Exercise aim: Check each line for the string "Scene". Give only the count of lines that have it.

Data section:
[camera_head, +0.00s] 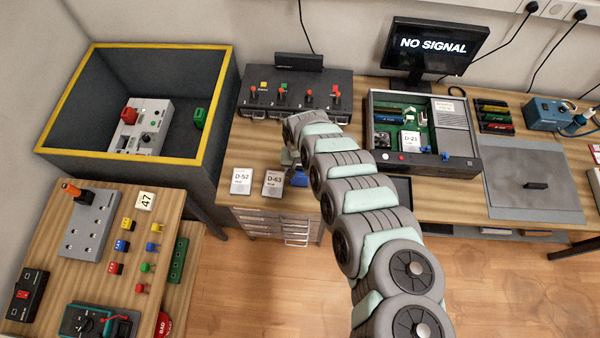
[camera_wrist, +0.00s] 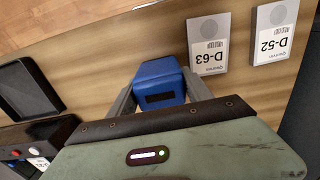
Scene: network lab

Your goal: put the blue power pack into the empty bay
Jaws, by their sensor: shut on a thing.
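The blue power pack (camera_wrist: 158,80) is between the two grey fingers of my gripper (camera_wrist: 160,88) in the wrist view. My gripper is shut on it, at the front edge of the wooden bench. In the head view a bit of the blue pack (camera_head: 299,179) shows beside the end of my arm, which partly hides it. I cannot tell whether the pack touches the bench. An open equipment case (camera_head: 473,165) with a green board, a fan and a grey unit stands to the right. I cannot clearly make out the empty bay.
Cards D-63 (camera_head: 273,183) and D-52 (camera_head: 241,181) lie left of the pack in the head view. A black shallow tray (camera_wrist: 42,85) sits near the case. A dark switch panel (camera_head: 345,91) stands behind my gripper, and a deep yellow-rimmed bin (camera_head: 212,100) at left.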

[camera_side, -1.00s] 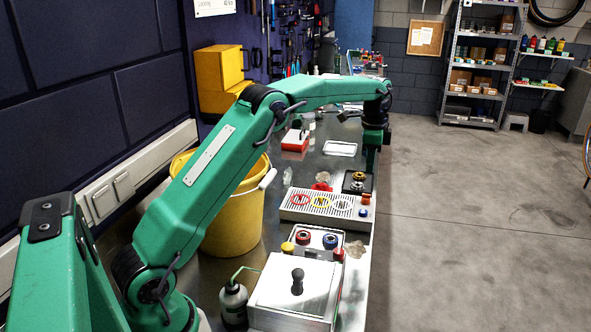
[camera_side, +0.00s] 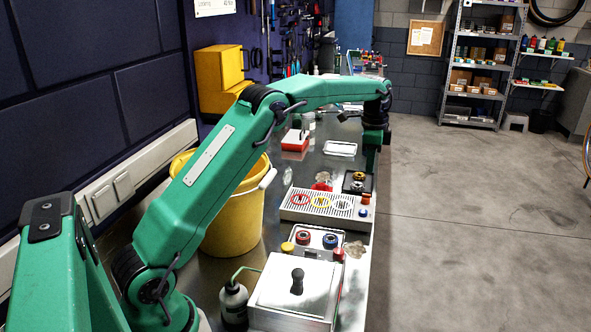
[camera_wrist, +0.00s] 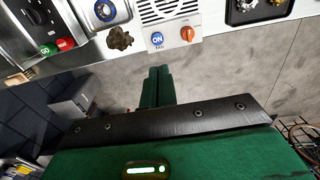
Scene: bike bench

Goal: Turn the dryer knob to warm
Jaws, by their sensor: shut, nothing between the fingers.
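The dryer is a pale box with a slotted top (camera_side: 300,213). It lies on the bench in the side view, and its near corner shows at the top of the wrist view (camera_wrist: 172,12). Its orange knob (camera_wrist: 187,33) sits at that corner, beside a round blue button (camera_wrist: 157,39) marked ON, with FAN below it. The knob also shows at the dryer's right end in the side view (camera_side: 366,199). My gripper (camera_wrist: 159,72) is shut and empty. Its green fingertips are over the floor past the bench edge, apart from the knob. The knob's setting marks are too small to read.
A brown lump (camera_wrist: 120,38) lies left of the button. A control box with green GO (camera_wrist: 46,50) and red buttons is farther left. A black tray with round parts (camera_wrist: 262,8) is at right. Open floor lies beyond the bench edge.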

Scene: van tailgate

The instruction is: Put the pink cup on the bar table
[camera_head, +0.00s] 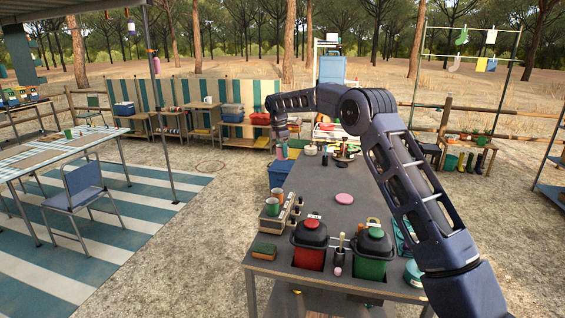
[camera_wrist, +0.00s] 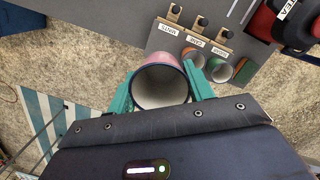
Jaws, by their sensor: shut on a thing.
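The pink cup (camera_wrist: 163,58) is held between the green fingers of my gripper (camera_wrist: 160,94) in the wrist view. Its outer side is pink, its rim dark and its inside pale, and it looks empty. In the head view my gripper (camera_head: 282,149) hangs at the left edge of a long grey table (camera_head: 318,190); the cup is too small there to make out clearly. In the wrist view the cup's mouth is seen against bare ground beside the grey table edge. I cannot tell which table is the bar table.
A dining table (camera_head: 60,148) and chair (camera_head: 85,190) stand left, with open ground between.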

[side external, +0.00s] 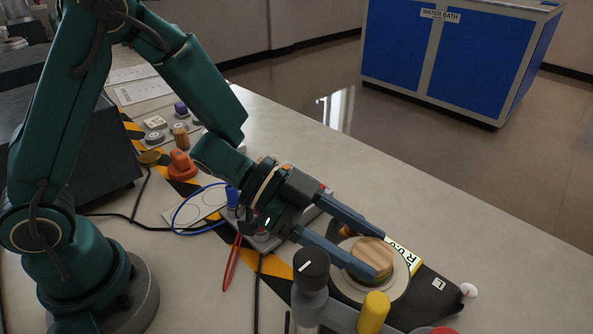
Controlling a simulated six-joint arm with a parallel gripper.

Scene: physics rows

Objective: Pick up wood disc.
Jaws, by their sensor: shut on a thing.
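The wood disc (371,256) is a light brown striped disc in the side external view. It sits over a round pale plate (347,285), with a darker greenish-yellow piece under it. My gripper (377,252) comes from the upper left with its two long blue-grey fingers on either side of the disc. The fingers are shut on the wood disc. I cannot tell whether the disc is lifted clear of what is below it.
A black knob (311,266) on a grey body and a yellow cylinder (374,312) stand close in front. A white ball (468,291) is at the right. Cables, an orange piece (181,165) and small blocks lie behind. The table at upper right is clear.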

Exercise output: 4